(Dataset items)
┏━━

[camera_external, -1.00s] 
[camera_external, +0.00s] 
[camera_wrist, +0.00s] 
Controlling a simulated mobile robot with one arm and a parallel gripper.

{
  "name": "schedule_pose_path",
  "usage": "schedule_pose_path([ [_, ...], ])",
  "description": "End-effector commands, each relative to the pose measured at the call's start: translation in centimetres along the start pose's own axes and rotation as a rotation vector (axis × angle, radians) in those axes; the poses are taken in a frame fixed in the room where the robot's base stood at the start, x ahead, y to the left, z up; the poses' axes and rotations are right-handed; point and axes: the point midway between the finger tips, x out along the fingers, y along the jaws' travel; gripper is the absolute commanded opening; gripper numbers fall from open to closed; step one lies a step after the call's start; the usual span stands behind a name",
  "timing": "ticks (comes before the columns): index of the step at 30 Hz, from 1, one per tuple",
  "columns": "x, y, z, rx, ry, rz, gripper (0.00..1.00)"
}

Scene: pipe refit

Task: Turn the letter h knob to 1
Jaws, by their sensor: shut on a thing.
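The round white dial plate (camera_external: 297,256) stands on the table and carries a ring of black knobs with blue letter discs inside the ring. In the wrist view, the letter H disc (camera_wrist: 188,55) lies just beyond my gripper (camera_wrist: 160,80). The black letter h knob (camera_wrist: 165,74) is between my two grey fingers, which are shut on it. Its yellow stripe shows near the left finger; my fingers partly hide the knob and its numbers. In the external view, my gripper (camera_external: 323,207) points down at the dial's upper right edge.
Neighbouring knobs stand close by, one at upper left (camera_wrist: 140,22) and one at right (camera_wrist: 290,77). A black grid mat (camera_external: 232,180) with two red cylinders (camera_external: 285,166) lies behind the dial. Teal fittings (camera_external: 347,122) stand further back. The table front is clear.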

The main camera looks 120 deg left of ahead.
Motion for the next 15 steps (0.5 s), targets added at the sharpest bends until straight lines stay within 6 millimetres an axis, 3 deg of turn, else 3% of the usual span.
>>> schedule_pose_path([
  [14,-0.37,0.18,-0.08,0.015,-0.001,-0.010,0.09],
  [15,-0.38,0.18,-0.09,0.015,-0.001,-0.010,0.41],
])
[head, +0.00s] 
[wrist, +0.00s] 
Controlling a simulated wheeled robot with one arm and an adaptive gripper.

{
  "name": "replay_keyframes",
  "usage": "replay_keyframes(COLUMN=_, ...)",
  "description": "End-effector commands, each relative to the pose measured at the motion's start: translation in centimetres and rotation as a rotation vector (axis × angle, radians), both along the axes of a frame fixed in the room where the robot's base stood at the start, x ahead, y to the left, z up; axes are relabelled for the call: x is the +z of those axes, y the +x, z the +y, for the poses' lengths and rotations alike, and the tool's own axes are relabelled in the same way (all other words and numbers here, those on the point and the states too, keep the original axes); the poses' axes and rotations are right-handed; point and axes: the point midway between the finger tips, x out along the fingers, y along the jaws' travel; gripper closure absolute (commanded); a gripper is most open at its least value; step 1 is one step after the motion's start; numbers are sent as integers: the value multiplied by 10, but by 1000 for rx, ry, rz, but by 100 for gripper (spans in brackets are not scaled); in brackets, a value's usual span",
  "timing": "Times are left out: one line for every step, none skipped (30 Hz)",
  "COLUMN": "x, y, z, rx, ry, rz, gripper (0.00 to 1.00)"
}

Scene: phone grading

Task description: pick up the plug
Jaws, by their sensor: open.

┗━━

### WHAT YOU ARE ASKED TO DO
Retype the entries exactly, including every line.

### SOLVED EXERCISE
[camera_external, -1.00s] 
[camera_external, +0.00s] 
[camera_wrist, +0.00s] 
Controlling a simulated mobile robot with one arm and a parallel gripper.

{
  "name": "schedule_pose_path",
  "usage": "schedule_pose_path([ [_, ...], ])",
  "description": "End-effector commands, each relative to the pose measured at the call's start: translation in centimetres along the start pose's own axes and rotation as a rotation vector (axis × angle, radians) in those axes; the poses are taken in a frame fixed in the room where the robot's base stood at the start, x ahead, y to the left, z up; the poses' axes and rotations are right-handed; point and axes: the point midway between the finger tips, x out along the fingers, y along the jaws' travel; gripper is the absolute commanded opening; gripper numbers fall from open to closed; step one lies a step after the call's start; the usual span stands behind a name",
  "timing": "ticks (comes before the columns): index of the step at 30 Hz, from 1, one per tuple",
  "columns": "x, y, z, rx, ry, rz, gripper (0.00..1.00)"
}

Scene: pipe refit

Task: Turn the letter h knob to 1
Jaws, by their sensor: shut on a thing.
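The round white dial plate (camera_external: 297,256) stands on the table and carries a ring of black knobs with blue letter discs inside the ring. In the wrist view, the letter H disc (camera_wrist: 188,55) lies just beyond my gripper (camera_wrist: 160,80). The black letter h knob (camera_wrist: 165,74) is between my two grey fingers, which are shut on it. Its yellow stripe shows near the left finger; my fingers partly hide the knob and its numbers. In the external view, my gripper (camera_external: 323,207) points down at the dial's upper right edge.
Neighbouring knobs stand close by, one at upper left (camera_wrist: 140,22) and one at right (camera_wrist: 290,77). A black grid mat (camera_external: 232,180) with two red cylinders (camera_external: 285,166) lies behind the dial. Teal fittings (camera_external: 347,122) stand further back. The table front is clear.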

The main camera looks 120 deg left of ahead.
Motion for the next 15 steps (0.5 s), targets added at the sharpest bends until straight lines stay within 6 millimetres an axis, 3 deg of turn, else 3% of the usual span.
>>> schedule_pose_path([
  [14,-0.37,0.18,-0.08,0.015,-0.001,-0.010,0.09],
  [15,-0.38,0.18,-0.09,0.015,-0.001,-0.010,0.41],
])
[head, +0.00s] 
[wrist, +0.00s] 
Controlling a simulated wheeled robot with one arm and an adaptive gripper.

{
  "name": "replay_keyframes",
  "usage": "replay_keyframes(COLUMN=_, ...)",
  "description": "End-effector commands, each relative to the pose measured at the motion's start: translation in centimetres and rotation as a rotation vector (axis × angle, radians), both along the axes of a frame fixed in the room where the robot's base stood at the start, x ahead, y to the left, z up; axes are relabelled for the call: x is the +z of those axes, y the +x, z the +y, for the poses' lengths and rotations alike, and the tool's own axes are relabelled in the same way (all other words and numbers here, those on the point and the states too, keep the original axes); the poses' axes and rotations are right-handed; point and axes: the point midway between the finger tips, x out along the fingers, y along the jaws' travel; gripper closure absolute (commanded); a gripper is most open at its least value; step 1 is one step after the motion's start; numbers are sent as integers: the value multiplied by 10, but by 1000 for rx, ry, rz, but by 100 for gripper (spans in brackets are not scaled); in brackets, a value's usual span",
  "timing": "Times are left out: one line for every step, none skipped (30 Hz)",
  "COLUMN": "x, y, z, rx, ry, rz, gripper (0.00 to 1.00)"
}

Scene: phone grading

Task description: pick up the plug
Jaws, by their sensor: open.

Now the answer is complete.